Es geht doch nichts über Livekonzerte! Selbst wenn man lange unterwegs ist zum Konzertsaal und sich dort angekommen noch in einer Warteschlange gedulden muss: einmal im Saal vergisst man diese Unannehmlichkeiten mit einer gewissen Vorfreude. Wenn überdies während eines solchen Konzertes auch noch das Orchester nebst Dirigentin über sich hinauswachsen, dann weiß man es sicher: es geht nichts über... !
Drei vollständig unterschiedliche Stücke standen auf dem Programm des Radio Filharmonisch Orkest unter der Leitung seiner Chefdirigentin Karina Canellakis mit der Solistin Barbara Hannigan. Und es kam mir vor als hätte ich auch drei verschiedene Orchester gehört.
Das Vorspiel zu Wagners Parsifal begann zaghaft und fast fragmentarisch. Canellakis dirigierte jeden ihrer Achtelschläge akribisch aus, die freischwebende Musik vermisste dadurch linearen Zusammenhang und trotz oder vielleicht gerade wegen dieses genauen Musizierens wollte wenig Atmosphäre aufkommen. Die Blechbläser bestachen zwar mit erdig-sauberem Klang, aber erst als die Streicher voll-satt einsetzten, war die schüchterne Spannung der Eingangstakte vergessen. Auch die Holzbläser fügten sich harmonisch und klangvoll dazu; aber insgesamt schien dieser Konzertauftakt skizzenhaft unfertig.
Der Komponist Hans Abrahamsen ist einer der führenden Persönlichkeiten der zeitgenössischen Musikszene in Dänemark. 2013 schrieb er den Orchesterliederzyklus Let me tell you für die Sopranistin Barbara Hannigan, die dieses Stück seither 38 Mal gesungen hat. Der Zyklus besteht aus Texten aus dem gleichnamigen Roman des Kritikers und Schriftstellers Paul Griffiths, der ein Porträt von Shakespeares Ophelia aus deren Vokabular von 483 Wörtern in Hamlet konstruiert hatte. Abrahamsens Monodrama wurde vom 2019 vom Guardian als das „best classical music work of the 21st century” ausgerufen.

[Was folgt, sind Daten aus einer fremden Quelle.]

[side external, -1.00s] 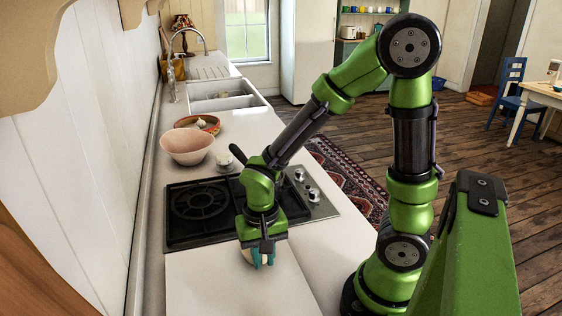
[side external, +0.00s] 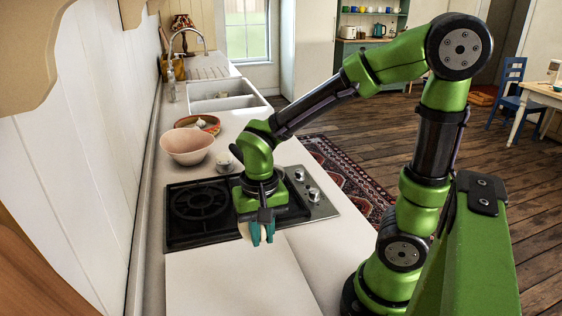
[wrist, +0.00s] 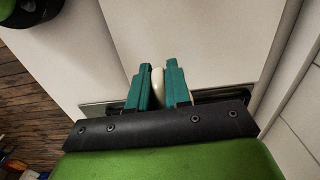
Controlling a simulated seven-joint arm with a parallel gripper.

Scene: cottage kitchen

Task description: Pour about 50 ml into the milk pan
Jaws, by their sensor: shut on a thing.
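My gripper (side external: 262,236) is shut on a cream-coloured thing, low over the front edge of the hob (side external: 180,238). In the wrist view a narrow pale strip of this cream-coloured thing (wrist: 158,84) shows between the teal fingers of my gripper (wrist: 159,70). In the side view only a sliver of it shows left of the fingers. Its full shape and any contents are hidden. I cannot make out the milk pan in either current view; my arm covers the right part of the hob.
A pink bowl (side external: 188,148), a terracotta dish (side external: 208,122) and a small white object (side external: 224,161) stand behind the hob. The sink (side external: 222,90) lies farther back. Hob knobs (side external: 312,194) are on the right. The pale counter in front (side external: 230,285) is clear.

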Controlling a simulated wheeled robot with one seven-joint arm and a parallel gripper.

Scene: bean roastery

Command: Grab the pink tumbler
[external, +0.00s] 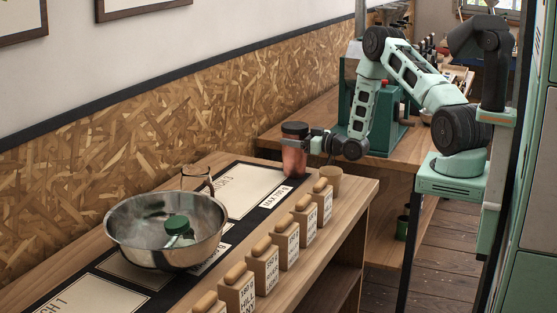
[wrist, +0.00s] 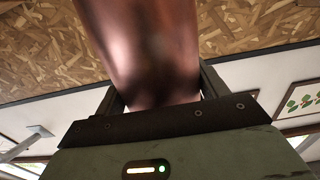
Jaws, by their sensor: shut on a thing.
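The pink tumbler (external: 293,160) has a dark lid and stands upright at the far end of the wooden counter, by the printed mat. My gripper (external: 311,146) reaches it from the right and is shut on it. In the wrist view the tumbler (wrist: 145,45) fills the space between the two fingers of my gripper (wrist: 157,85). I cannot tell whether its base touches the counter.
A metal bowl (external: 130,232) with a green-capped item (external: 177,226) inside stands near the counter's left. Several labelled blocks (external: 265,262) line the front edge. An OSB wall (external: 130,140) runs behind.

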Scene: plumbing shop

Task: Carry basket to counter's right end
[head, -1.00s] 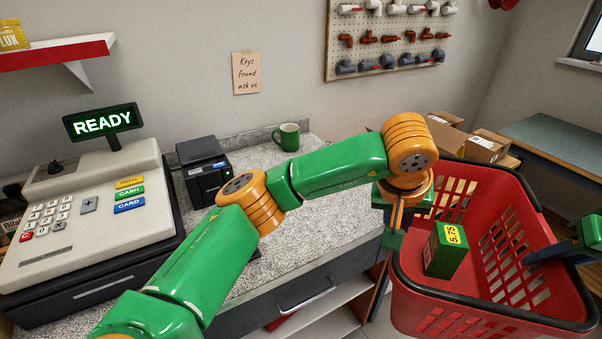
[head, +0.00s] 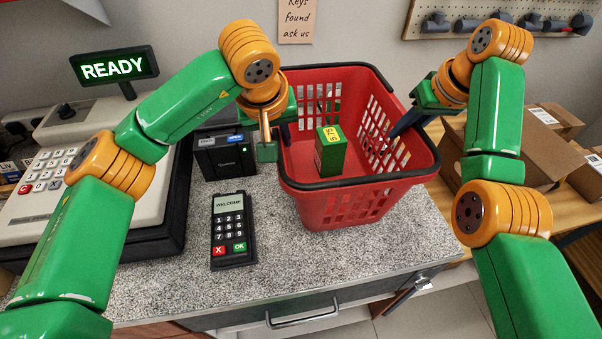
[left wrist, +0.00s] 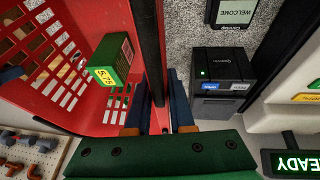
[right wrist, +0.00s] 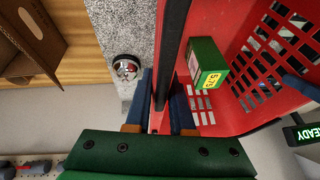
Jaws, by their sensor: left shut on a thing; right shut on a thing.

Wie der Text strahlt auch die Musik eine schattenhafte Einfachheit aus: Sie beginnt im Bereich von b-Moll, das bald von leiterfremden Noten unterlaufen wird. Der Orchesterklang wird von scharfen Piccoloflöten und bedrohlich grollenden Posaunen umspannt. Xylophon und Harfe begleiten den ersten Teil mit einem unermüdlich wiederholten Oktavsprung. Hannigan dehnte in den acht Liedern immer wieder Silben über wiederholten Noten aus, als würde sie singend stottern. Während ihre Stimme ätherisch schwebte oder sich mit intensivem Gefühlsausdruck mühelos zu allerhöchsten Tönen hochschwang, begleitete sie das RFO mit schwebenden Akkorden, die entfernt an Mahler erinnerten. Abrahamsen verfremdet die orchestrale Idylle jedoch dadurch, dass er den Musikern gleichzeitig sowohl Standard-Temperierung als auch natürliche Harmonik vorschreibt. Durch die so entstehende „gebrochene Tonalität”, wie es in der Partitur heißt, fühlt man sich zwischen zwei Welten hin und hergerissen. „What is music if not time“, heißt es dazu im Text.